Let's start at the very beginning

A very good place to start - ok enough with the Sound of Music, but I am excited to start this new blog, despite the fact that I just spent my Saturday night reading research for hours for a paper I am writing. My life is changing in so many ways that I am sure it is bound to be reflected in my social life eventually. It seems that as I move out of my twenties I have discovered a greater sense of freedom and independence, perhaps more than I want. You see, at the same time that I am becoming more financially sound, my closet better stocked, my apartment filled with adult things, it is becoming clearer that there is something missing. I am old enough to know that having someone in my life won't complete me in the concrete and perfect sense of the word, but I am ready to take it on - the incredible with the complicated.

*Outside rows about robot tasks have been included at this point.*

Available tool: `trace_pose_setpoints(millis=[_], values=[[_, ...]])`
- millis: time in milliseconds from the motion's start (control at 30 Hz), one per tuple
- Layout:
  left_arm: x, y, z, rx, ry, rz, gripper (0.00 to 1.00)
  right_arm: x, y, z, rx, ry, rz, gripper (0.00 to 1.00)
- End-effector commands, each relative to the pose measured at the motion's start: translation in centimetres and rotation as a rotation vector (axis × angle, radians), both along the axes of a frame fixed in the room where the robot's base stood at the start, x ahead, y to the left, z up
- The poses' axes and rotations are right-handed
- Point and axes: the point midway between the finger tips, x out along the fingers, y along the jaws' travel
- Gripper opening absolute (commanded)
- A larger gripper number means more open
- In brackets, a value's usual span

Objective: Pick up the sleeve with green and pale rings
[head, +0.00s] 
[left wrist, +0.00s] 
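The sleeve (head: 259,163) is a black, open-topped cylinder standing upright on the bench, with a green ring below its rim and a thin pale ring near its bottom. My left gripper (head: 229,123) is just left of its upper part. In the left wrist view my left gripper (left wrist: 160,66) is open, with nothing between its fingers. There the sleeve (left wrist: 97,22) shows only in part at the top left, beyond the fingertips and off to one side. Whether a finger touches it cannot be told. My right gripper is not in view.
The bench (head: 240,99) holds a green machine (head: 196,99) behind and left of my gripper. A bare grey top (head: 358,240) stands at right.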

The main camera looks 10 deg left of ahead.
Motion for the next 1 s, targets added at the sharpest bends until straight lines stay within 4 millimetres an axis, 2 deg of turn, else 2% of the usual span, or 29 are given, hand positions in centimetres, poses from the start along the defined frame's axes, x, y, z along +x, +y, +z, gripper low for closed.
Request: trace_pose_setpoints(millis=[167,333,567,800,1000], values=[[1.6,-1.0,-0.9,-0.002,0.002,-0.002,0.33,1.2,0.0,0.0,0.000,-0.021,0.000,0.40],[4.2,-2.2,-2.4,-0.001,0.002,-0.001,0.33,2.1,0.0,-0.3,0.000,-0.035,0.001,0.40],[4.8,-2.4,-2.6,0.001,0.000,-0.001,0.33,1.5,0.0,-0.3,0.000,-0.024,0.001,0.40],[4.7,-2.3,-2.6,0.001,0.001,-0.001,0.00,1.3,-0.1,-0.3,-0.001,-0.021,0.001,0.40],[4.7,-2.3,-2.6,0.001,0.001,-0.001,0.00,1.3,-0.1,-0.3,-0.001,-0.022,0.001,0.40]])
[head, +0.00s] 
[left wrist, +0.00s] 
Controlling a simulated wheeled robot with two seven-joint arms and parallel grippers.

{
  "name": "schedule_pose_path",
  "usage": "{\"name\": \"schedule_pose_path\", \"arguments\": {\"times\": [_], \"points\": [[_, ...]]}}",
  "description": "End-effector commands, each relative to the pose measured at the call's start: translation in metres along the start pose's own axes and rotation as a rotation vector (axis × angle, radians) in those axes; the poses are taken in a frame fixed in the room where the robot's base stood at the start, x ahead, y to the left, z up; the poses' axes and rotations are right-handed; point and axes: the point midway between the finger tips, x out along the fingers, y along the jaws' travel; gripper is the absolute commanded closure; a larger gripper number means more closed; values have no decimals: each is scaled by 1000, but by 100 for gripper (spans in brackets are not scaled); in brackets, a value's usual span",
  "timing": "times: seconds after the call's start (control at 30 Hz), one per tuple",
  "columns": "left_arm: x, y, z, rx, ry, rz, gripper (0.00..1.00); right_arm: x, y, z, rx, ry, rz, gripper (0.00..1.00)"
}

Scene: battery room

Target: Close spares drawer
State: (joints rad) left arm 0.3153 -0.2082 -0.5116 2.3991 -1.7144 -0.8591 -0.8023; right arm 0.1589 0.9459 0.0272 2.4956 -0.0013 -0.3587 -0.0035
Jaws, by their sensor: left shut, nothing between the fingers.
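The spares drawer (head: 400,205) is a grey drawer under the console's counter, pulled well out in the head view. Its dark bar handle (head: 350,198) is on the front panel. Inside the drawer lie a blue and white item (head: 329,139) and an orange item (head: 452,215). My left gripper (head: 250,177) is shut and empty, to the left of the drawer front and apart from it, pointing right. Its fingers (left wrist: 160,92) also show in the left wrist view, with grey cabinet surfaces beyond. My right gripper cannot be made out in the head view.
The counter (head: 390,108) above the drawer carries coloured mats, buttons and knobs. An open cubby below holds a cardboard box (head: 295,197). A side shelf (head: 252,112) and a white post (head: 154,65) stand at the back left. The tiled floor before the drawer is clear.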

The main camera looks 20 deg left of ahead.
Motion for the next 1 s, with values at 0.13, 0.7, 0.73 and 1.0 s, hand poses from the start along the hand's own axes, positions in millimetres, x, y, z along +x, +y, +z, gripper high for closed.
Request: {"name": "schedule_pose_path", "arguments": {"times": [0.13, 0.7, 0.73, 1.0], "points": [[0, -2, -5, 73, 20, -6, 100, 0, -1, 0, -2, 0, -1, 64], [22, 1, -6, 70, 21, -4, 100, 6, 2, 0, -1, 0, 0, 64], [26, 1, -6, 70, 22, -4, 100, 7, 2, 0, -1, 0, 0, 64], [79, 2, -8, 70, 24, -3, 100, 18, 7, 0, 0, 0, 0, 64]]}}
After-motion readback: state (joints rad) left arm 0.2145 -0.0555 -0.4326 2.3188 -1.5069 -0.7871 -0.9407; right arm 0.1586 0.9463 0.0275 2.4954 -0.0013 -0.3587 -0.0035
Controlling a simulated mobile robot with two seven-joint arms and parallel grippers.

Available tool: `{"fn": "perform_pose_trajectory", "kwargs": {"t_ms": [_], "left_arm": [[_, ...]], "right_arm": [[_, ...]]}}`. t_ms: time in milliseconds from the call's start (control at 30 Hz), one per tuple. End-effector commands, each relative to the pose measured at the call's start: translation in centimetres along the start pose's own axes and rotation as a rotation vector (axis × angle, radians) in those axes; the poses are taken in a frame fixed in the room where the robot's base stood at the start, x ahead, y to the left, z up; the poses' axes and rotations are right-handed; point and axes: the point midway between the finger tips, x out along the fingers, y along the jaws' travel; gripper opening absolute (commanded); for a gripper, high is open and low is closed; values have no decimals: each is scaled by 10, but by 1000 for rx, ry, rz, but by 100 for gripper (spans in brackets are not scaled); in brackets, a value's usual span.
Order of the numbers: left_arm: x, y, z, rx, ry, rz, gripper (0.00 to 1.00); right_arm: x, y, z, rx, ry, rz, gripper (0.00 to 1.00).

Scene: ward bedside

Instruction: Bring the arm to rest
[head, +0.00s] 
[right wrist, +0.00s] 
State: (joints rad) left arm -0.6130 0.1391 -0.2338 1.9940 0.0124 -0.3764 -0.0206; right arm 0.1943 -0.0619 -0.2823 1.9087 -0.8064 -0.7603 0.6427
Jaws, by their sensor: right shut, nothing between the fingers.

I love to write, yet I haven't got it all figured out yet. I write for school and some basic technical writing for work, but in terms of the writing that I love, I still think there is a veil hanging over it for me and I am working on a way to come out from under it. There is the possibility that there is no veil and that this is it, but I have a sense that there is, and that if it is no longer in the way, I will be able to speak. I will finally be able to communicate all that I capture. I think this is a good place to start.